**The problem:**
All of the material should be reproduced exactly, with pictures left out.

**Collected data:**
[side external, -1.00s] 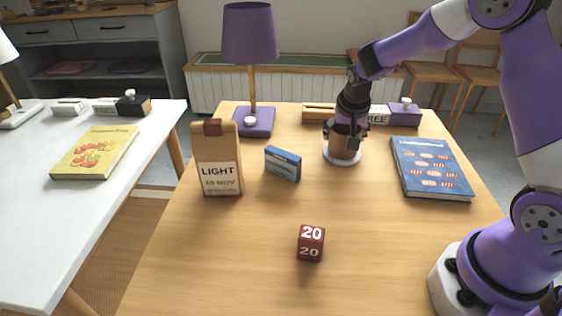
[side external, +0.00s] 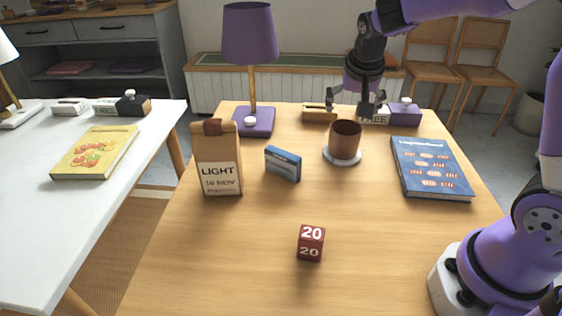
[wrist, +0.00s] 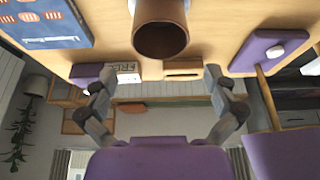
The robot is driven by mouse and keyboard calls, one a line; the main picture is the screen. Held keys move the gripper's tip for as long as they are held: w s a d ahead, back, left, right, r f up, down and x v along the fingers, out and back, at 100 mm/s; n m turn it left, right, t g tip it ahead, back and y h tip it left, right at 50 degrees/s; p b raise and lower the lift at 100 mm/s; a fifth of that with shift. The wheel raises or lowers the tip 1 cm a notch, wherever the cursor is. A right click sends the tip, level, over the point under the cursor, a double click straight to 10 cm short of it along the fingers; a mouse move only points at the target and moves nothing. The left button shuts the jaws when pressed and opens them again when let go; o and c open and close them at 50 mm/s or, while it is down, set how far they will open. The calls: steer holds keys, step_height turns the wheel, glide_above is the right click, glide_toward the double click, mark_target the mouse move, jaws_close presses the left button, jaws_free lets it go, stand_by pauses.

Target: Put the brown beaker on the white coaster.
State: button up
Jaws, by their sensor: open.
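The brown beaker (side external: 345,137) stands upright on the white coaster (side external: 343,158), near the back right of the table. In the wrist view the beaker (wrist: 160,36) shows at the top middle, with its open mouth facing the camera. There the coaster (wrist: 131,5) shows only as a thin pale edge beside it. My gripper (side external: 356,110) is open and empty, above and behind the beaker and apart from it. Its spread fingers also show in the wrist view (wrist: 157,80), with the beaker beyond them.
A blue book (side external: 432,168) lies right of the coaster. A blue box (side external: 283,163), a brown bag (side external: 217,160) and a purple lamp (side external: 250,35) stand to the left. A red cube (side external: 311,243) sits in front. A wooden block (side external: 319,113) and a FREE sign (side external: 374,117) are behind.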

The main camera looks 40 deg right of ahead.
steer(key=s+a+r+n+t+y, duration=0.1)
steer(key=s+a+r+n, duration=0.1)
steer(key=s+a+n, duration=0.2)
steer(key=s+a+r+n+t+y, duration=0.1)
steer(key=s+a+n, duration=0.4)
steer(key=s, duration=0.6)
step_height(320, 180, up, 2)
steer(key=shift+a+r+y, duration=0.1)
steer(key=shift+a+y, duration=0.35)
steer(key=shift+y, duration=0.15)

**Expected output:**
[side external, -1.00s] 
[side external, +0.00s] 
[wrist, +0.00s] 
The robot is driven by mouse and keyboard calls, one a line; the main picture is the screen. Held keys move the gripper's tip for as long as they are held: w s a d ahead, back, left, right, r f up, down and x v along the fingers, out and back, at 100 mm/s; n m turn it left, right, t g tip it ahead, back and y h tip it left, right at 50 degrees/s; p b raise and lower the lift at 100 mm/s; a fifth of that with shift. The wheel raises or lowers the tip 1 cm a notch, wherever the cursor is. A right click sends the tip, level, over the point under the cursor, a double click straight to 10 cm short of it along the fingers; a mouse move only points at the target and moves nothing. The left button shuts the jaws when pressed and opens them again when let go; o and c open and close them at 50 mm/s or, while it is down, set how far they will open. The calls: steer holds keys, step_height turns the wheel, glide_above is the right click, glide_toward the double click, mark_target the mouse move, jaws_close presses the left button, jaws_free lets it go, stand_by pauses.

Target: Put the brown beaker on the white coaster.
State: button up
Jaws, by their sensor: open.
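The brown beaker (side external: 345,137) stands upright on the white coaster (side external: 343,158), near the back right of the table. In the wrist view the beaker (wrist: 160,36) shows at the top middle, with its open mouth facing the camera. There the coaster (wrist: 131,5) shows only as a thin pale edge beside it. My gripper (side external: 356,110) is open and empty, above and behind the beaker and apart from it. Its spread fingers also show in the wrist view (wrist: 157,80), with the beaker beyond them.
A blue book (side external: 432,168) lies right of the coaster. A blue box (side external: 283,163), a brown bag (side external: 217,160) and a purple lamp (side external: 250,35) stand to the left. A red cube (side external: 311,243) sits in front. A wooden block (side external: 319,113) and a FREE sign (side external: 374,117) are behind.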

The main camera looks 40 deg right of ahead.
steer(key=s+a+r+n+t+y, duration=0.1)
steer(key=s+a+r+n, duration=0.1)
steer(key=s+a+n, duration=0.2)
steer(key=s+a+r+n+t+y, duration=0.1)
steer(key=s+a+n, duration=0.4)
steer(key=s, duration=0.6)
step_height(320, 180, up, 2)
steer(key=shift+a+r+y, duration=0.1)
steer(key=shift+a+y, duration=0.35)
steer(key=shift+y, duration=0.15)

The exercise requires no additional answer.